Thursday, January 12, 2012

Events

Take a look at the ES chart from overnight...
Es was flat even in to the European open 93 a.m. EDT- green arrow), it was around 4 a.m. EDT after successful Spanish and Italian debt auctions that the market shot up . The auctions were very successful with Spain selling nearly double their target and Italy meeting their target. This is NOT what the market expected, but after listening back to Draghi's press conference I tried to imagine what the tone would have been had the debt auctions failed. Draghi sidestepped a question about LTRO-Sarkozy trade pretty smoothly as the facts show plainly it is just not there. We have seen at least 1 and probably 2 times when the auctions were almost certainly supported by the ECB via arrangements with several banks as the ECB is not allowed to directly participate in primary offerings and it certainly raises questions in my mind whether that may have happened again considering the questions Draghi would be taking at the press conference, many LTRO related.
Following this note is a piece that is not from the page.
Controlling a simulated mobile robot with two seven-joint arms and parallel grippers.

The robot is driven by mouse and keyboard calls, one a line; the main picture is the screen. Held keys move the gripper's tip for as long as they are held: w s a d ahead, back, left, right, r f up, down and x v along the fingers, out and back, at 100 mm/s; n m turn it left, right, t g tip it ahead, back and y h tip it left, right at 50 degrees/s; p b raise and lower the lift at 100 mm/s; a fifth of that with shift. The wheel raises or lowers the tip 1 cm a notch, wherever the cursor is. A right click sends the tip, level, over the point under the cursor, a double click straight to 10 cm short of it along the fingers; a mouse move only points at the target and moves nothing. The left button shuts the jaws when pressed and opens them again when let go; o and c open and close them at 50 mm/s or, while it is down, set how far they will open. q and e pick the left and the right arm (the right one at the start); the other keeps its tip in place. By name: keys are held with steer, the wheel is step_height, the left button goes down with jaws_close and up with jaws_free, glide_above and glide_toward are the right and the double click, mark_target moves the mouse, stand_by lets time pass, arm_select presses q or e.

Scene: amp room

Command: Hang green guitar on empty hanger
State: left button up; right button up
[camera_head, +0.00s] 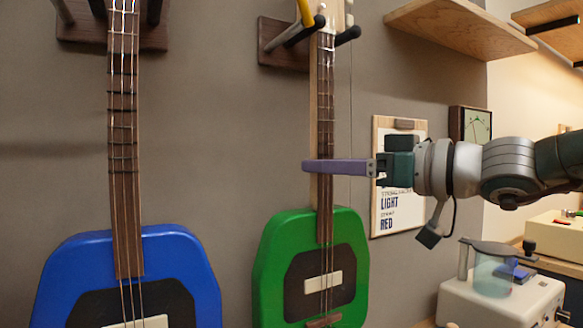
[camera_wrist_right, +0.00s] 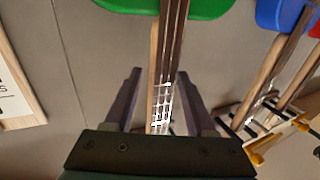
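The green guitar (camera_head: 272,262) is upright at the wall, below the right-hand hanger (camera_head: 283,52). Its neck (camera_head: 325,110) runs up by the black-tipped prongs; its top is cut off, so I cannot tell whether the hanger bears it. My right gripper (camera_head: 306,166) comes in from the right at mid-neck, one purple finger crossing the neck. In the right wrist view, my right gripper (camera_wrist_right: 160,73) has its fingers apart on either side of the neck (camera_wrist_right: 168,50), with gaps visible. The green body (camera_wrist_right: 192,6) shows at the top there. My left gripper is not in view.
A blue guitar (camera_head: 60,270) hangs at left below another hanger (camera_head: 75,30). A framed poster (camera_head: 383,215) is behind my right gripper. A wooden shelf (camera_head: 455,28) is above it. A white device (camera_head: 490,300) stands at lower right. Bare wall separates the guitars.

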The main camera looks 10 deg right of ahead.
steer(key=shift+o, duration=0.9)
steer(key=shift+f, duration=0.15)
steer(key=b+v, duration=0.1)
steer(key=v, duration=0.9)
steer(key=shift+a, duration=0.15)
Yesterday rumors started circulating again that a French downgrade is imminent, Sarkozy'z comments overnight that a downgrade isn't "insurmountable", almost seems to confirm the French government has already been notified. Why not point out that Fitch just said 2 days ago that they don't see a French downgrade in 2012?

Not that this is news, just the latest, a senior cabinet member in Merkel's party said that Greece would have to exit the Eurozone. There have been many events n Greece this week that are to put it mildly, strange, that have gone largely unnoticed (i.e.- Weapons purchases with bailout cash). That statement was followed up by Draghi in his press conference calling the Greek situation, "unique".

After the ECB's rate decision, to leave rates alone, the Euro caught a bit of a bid, however it doesn't seem to be helping the market much as of now.


Today's US Macro Economic Data definitely put a damper on enthusiasm in the market as I showed you with the earlier ES chart. There are two camps in the market, those that think the US can and is decoupling from the world economy and those that think it is simply lagging it. Today's economic data suggests the lag theory is more appropriate. Even the Sears news falls along those lines as the early perceived holiday retail strength is being shown to have been at the cost of margins, in some cases, negative margins just to move inventory. When we hear Walmart is having vendor financing pulled, then we know it's game over in a way that we have never seen. Remember Sears=Kmart as well.

I'm very interested in what Credit is doing this morning, I had some problems with the template that I just resolved and it is loading so we'll see shortly.

Oh and one other thing, the ECB will be lowering collateral standards from the already low single A to....? Well something lower. The next LTRO should see massive subscription as the ECB further opens their balance sheet to the junk on the books of the EU banks, there's probably more then 1 reason for them doing this, I would think at least temporarily it will boost the bank's Tier 1 capital ratios, albeit for 3 years. I don't know that it will lead to the Sarkozy dream of a carry trade. Just imagine the banks being able to take junk paper and turn it in to tier 1 capital, I doubt they'll be eager about letting go of that capital.